All the Lies of Miss N
The narcissist who will almost destroy your life
Narcissists who stalk other people live their lives in their head. They think that they have rights to someone and imagine that they can literally own a person. They think they are in control, and it’s only a matter of time before the person they adore caves in. A stalker has an imaginative, one-sided relationship with their victim. The scope of this stalker psychosis that Miss N lived in only became apparent to me when she turned from friend to enemy, and directed her black PR campaign techniques against me. One thing you need to know about Miss N’s imaginary infatuations and stalking was that she had a real boyfriend at that time. They were in a relationship, but she was always dismissive about his looks and mental capacity. She fantasized about several men at once, being in a relationship with someone that she didn’t idealize at all. Before I delve into my story, you need to know that when I knew her, there were seven people she claimed were “her men”. None of them were interested in her romantically; they either had no contact with her or were just regular friends. Some of them were married, and others were in long-term relationships. During the course of her stalking and smear campaigns, some ended things with their partners (not that these events were in any way related. It was just life.)

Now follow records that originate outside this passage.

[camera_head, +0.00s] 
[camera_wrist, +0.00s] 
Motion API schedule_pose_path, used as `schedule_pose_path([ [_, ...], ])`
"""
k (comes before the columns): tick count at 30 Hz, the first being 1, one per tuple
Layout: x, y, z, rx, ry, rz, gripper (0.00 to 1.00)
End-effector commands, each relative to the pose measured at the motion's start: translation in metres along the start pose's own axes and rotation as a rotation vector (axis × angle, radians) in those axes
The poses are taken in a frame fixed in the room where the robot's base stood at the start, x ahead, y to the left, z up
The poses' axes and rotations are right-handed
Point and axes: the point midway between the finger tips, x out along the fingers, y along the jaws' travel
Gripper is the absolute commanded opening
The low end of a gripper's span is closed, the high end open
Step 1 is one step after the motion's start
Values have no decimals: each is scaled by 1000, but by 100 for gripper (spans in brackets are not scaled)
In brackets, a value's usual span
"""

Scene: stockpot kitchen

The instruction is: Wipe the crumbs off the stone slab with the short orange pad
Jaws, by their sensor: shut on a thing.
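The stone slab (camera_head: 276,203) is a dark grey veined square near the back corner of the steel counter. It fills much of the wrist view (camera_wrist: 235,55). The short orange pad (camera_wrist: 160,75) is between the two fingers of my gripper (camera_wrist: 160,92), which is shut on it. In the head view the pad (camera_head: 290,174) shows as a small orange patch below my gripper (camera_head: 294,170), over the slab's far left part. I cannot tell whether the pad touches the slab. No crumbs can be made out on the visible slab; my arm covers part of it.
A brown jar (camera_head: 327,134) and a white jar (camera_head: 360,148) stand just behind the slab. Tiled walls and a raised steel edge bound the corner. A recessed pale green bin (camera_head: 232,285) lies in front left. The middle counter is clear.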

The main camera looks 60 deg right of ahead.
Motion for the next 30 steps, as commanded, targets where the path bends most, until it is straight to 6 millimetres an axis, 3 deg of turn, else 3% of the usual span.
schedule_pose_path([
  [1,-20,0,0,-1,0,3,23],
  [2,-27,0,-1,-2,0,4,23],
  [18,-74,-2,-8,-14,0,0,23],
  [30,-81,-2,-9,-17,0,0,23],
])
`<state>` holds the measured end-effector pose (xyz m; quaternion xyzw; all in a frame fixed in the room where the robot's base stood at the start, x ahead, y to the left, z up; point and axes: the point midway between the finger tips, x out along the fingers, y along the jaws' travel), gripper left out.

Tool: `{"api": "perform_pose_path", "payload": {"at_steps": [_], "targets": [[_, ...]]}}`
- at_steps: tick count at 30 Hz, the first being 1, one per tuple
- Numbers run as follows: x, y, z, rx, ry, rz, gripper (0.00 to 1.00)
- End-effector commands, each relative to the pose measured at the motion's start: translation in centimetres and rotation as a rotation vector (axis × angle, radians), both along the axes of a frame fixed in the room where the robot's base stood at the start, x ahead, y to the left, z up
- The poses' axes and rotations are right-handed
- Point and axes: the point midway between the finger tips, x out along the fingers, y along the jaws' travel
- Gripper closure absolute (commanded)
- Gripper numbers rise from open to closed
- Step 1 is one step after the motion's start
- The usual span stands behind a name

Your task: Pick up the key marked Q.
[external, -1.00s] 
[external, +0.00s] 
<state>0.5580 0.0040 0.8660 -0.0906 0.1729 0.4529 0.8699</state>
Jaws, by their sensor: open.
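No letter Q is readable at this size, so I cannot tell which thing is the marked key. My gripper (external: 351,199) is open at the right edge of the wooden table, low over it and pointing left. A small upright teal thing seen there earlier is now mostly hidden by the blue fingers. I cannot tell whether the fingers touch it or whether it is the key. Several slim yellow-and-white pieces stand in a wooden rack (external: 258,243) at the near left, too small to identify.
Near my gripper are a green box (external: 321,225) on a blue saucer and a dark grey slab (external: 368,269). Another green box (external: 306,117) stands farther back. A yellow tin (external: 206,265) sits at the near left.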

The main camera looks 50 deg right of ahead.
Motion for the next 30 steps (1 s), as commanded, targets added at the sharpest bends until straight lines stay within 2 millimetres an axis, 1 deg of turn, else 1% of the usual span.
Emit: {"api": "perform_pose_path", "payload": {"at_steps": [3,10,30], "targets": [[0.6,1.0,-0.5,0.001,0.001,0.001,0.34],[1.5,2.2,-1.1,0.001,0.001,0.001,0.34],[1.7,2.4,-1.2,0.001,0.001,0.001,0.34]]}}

Miss N was one of those women who treat feminism as a fashion choice; they think that being progressive is a consumption style, not as much a belief system. Those women will wear bleached dreadlocks, baggy pants, ride vintage bikes and claim they are liberal and progressive — then hurry back home to make sandwiches for their partner, phone his mother and lay out his outfit for tomorrow. My city is full of these phony, quasi-feminists, who think they are liberal because they refurbish 70’s furniture, and pick out statement items in second-hand shops, while firmly believing that a woman is just an addition to her husband, that marriage is an exchange of money and services and that women are to blame for everything that men do and want. They look like hip, modern ladies, but as soon as they open their mouth, it’s like their brain time-traveled here from 1895. Girls, it doesn’t work like that. Either you’re a real liberal or a conserved brain pâté. You can’t be one and pretend to be the other. You need to choose.
All the lies of Miss N met eager ears-ears prepared by this odd regression of feminist thought. I suspect that whoever listened, and passed it on must have been — like her — a firm supporter of all the outrageous sexist misconceptions of a bygone era. Otherwise, they wouldn’t have believed a single lie she said.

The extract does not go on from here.